Depuis quelques semaines, les drames se succèdent aux frontières. Derrière les faits divers, un drame : celui des familles prises au piège entre misère et mafia. Reportage.
Maghnia : Entre chômage et décor de guerre
Ils ont entre 20 et 50 ans. Et rêvent de gagner leur dignité par le travail. Mais dans une région d’agriculture et d’industrie sinistrée, terreau de la corruption et du trafic en tous genres, certains n’ont trouvé que la contrebande pour survivre.
« Tous les usines qui avaient été inaugurées avec tambour et trompette dans les années 80 ont été soit fermées, soit cédées aux privés, relève Slimane, la quarantaine, ancien ouvrier de l’Entreprise des corps gras de Maghnia. Ces derniers, au lieu de relancer l’activité économique, ont carrément mis au chômage le personnel dont ils avaient hérité et pour certains d’entre eux, carrément changé d’activité. »

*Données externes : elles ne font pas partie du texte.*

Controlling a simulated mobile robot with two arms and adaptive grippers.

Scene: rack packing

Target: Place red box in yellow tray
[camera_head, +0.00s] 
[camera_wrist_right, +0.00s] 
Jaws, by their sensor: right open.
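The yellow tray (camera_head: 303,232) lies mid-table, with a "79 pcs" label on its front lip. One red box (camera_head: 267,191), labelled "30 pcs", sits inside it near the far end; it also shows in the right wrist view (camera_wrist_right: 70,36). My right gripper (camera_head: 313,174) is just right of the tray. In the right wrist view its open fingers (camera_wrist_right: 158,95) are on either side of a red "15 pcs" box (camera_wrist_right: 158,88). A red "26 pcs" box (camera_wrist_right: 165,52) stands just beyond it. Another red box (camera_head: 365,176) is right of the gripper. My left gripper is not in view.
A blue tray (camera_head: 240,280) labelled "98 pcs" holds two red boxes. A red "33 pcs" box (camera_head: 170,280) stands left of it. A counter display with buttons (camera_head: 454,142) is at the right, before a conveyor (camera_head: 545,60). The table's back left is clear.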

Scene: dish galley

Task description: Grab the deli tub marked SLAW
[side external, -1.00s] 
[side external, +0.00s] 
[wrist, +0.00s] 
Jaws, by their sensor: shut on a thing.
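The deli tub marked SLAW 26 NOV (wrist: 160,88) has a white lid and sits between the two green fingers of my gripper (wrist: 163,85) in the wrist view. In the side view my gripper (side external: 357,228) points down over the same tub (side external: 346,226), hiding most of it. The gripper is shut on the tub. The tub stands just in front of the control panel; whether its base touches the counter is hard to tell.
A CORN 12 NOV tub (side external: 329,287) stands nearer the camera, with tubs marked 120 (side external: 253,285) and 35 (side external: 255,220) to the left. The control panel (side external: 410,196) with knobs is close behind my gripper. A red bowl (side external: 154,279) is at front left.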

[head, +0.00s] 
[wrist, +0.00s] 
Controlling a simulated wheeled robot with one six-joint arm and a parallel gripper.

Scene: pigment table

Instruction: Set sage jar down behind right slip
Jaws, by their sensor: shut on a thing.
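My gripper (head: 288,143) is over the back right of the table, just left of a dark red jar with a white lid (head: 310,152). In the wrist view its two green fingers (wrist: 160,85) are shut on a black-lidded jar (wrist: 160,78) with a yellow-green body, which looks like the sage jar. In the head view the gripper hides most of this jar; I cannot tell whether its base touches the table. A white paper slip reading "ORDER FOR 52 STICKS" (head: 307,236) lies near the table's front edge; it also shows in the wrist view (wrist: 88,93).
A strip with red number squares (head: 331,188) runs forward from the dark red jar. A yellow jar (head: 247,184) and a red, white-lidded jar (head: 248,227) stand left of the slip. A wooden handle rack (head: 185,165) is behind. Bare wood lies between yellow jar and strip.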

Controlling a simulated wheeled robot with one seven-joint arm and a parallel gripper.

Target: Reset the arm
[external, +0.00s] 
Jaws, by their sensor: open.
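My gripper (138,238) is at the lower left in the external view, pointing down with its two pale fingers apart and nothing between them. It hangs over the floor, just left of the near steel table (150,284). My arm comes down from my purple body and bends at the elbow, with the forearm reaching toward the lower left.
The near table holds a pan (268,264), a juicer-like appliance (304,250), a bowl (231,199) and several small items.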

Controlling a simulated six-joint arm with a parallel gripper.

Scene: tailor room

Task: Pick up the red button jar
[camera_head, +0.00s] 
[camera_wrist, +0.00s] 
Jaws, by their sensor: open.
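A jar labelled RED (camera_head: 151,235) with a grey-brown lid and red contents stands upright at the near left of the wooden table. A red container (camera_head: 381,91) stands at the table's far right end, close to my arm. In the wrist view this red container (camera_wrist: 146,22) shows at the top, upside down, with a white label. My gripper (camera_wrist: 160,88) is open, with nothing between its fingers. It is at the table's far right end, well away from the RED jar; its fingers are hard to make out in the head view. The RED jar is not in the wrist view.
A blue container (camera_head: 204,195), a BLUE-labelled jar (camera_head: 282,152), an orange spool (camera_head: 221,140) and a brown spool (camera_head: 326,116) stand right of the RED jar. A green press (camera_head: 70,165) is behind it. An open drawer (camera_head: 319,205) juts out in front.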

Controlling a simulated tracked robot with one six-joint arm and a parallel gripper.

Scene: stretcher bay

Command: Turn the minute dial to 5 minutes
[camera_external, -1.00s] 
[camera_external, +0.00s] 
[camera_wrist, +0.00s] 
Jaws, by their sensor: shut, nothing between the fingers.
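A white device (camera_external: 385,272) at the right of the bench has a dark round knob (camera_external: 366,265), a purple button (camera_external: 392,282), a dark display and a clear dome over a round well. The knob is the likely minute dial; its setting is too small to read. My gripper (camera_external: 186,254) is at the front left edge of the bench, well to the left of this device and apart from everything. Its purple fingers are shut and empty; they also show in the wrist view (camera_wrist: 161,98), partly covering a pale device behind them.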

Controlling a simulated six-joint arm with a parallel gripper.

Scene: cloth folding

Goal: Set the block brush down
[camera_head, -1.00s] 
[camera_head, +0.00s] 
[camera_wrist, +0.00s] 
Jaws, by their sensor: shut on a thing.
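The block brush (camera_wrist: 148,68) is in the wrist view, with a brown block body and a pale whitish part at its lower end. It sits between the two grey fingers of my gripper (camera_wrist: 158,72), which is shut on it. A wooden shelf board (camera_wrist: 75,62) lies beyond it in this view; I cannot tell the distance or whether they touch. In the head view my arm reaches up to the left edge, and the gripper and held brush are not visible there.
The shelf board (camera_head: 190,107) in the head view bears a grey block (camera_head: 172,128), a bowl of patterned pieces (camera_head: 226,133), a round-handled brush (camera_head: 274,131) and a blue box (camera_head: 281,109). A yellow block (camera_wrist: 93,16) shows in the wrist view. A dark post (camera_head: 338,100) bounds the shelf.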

Le décès tragique, samedi dernier, d’Amine Boulouiz, 19 ans, septième jeune à subir ce sort en moins de deux ans, n’est pas arrivé par hasard. Peuplée de près de 1,2 million d’habitants, la wilaya de Tlemcen s’étend sur une ligne frontalière de 170 km.
Les plus nostalgiques l’appellent « la ligne Morice » en référence à l’ère coloniale. « Ses complexes industriels dans les domaines du textile, des télécommunications, de matériaux de construction et d’électrolyse de zinc sont autant d’opportunités pour une population de jeunes… », débite avec un verbe facile, comme dans un spot publicitaire, un responsable endimanché, tout en étalant des chiffres incompréhensibles, comme pour démentir ces voix qui s’élèvent dénigrant le taux de chômage qui grimpe à vue d’œil.
Vieille Mercedes
Ce dernier serait moins de 10%, selon les officiels, mais à regarder de près et selon le sociologue Mohamed B., il dépasserait largement les 30%. Mais qu’importent les chiffres officiels. Sur la bande frontalière, de Maghnia, la deuxième ville de la wilaya avec plus de 200 000 habitants, pour l’essentiel des moins de 25 ans, en passant par Beni Boussaïd, Souani, Sidi Boudjenane, Bab El Assa et Marsat ben M’hidi, la principale activité des 20-50 ans reste le commerce informel. « Si les frontières entre l’Algérie et le Maroc n’existaient pas, nous les aurions inventées », affirme, d’emblée, Mourad, 39 ans, marié et père d’une fille. Profession non déclarée, mais assumée : contrebandier.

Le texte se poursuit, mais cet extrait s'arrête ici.